--- MATERIAL ---
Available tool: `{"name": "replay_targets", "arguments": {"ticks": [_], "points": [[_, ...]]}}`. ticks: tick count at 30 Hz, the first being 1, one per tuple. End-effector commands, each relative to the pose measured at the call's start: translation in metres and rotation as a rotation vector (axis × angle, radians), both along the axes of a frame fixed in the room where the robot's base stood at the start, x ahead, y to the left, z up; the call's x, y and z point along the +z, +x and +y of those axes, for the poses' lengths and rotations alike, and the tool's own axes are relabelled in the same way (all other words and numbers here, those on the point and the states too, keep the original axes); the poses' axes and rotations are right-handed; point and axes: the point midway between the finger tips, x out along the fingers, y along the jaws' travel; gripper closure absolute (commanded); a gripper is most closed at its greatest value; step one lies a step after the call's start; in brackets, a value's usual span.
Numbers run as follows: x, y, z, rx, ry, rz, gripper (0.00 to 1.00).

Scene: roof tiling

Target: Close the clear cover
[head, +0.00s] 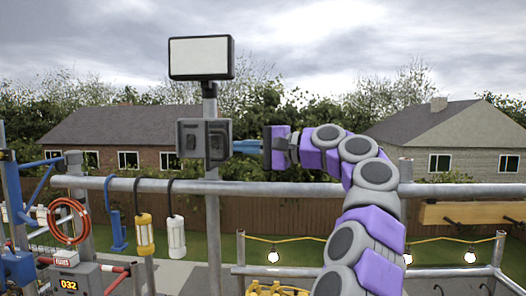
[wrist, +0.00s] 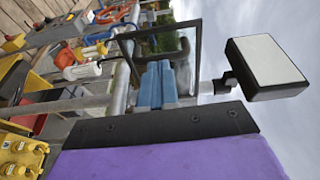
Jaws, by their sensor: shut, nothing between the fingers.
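A grey box (head: 193,138) is fixed to the upright post at mid-height in the head view. The clear cover (wrist: 162,42) shows in the wrist view as a dark-framed see-through pane, with trees visible through it and a dark curved part by it. In the head view I cannot make the cover out from the box. My gripper (head: 236,147) comes from the right, its blue fingers shut and empty, with the tips at the box's right side. In the wrist view the fingers (wrist: 155,84) overlap the pane's lower part; whether they touch it is unclear.
A white-faced panel (head: 201,58) tops the post. A horizontal rail (head: 280,189) runs below the box, with yellow (head: 145,234) and white (head: 177,238) lamps hanging from it. A red hose coil (head: 68,222) is at left. The air around my forearm looks clear.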

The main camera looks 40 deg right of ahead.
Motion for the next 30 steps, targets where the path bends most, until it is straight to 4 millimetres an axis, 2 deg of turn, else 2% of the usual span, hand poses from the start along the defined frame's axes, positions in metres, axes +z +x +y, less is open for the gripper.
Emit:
---
## TASK REQUIREMENTS
Copy every line above word for word and exclude the pictures.

## PROBLEM SOLUTION
Available tool: `{"name": "replay_targets", "arguments": {"ticks": [_], "points": [[_, ...]]}}`. ticks: tick count at 30 Hz, the first being 1, one per tuple. End-effector commands, each relative to the pose measured at the call's start: translation in metres and rotation as a rotation vector (axis × angle, radians), both along the axes of a frame fixed in the room where the robot's base stood at the start, x ahead, y to the left, z up; the call's x, y and z point along the +z, +x and +y of those axes, for the poses' lengths and rotations alike, and the tool's own axes are relabelled in the same way (all other words and numbers here, those on the point and the states too, keep the original axes); the poses' axes and rotations are right-handed; point and axes: the point midway between the finger tips, x out along the fingers, y along the jaws' travel; gripper closure absolute (commanded); a gripper is most closed at its greatest value; step one lies a step after the call's start; in brackets, a value's usual span.
Numbers run as follows: x, y, z, rx, ry, rz, gripper (0.00 to 1.00).

Scene: roof tiling

Target: Close the clear cover
[head, +0.00s] 
[wrist, +0.00s] 
Jaws, by their sensor: shut, nothing between the fingers.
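A grey box (head: 193,138) is fixed to the upright post at mid-height in the head view. The clear cover (wrist: 162,42) shows in the wrist view as a dark-framed see-through pane, with trees visible through it and a dark curved part by it. In the head view I cannot make the cover out from the box. My gripper (head: 236,147) comes from the right, its blue fingers shut and empty, with the tips at the box's right side. In the wrist view the fingers (wrist: 155,84) overlap the pane's lower part; whether they touch it is unclear.
A white-faced panel (head: 201,58) tops the post. A horizontal rail (head: 280,189) runs below the box, with yellow (head: 145,234) and white (head: 177,238) lamps hanging from it. A red hose coil (head: 68,222) is at left. The air around my forearm looks clear.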

The main camera looks 40 deg right of ahead.
Motion for the next 30 steps, targets where the path bends most, until it is straight to 4 millimetres an axis, 2 deg of turn, else 2% of the usual span, hand poses from the start along the defined frame's axes, positions in metres, axes +z +x +y, less is open for the gripper.
Emit:

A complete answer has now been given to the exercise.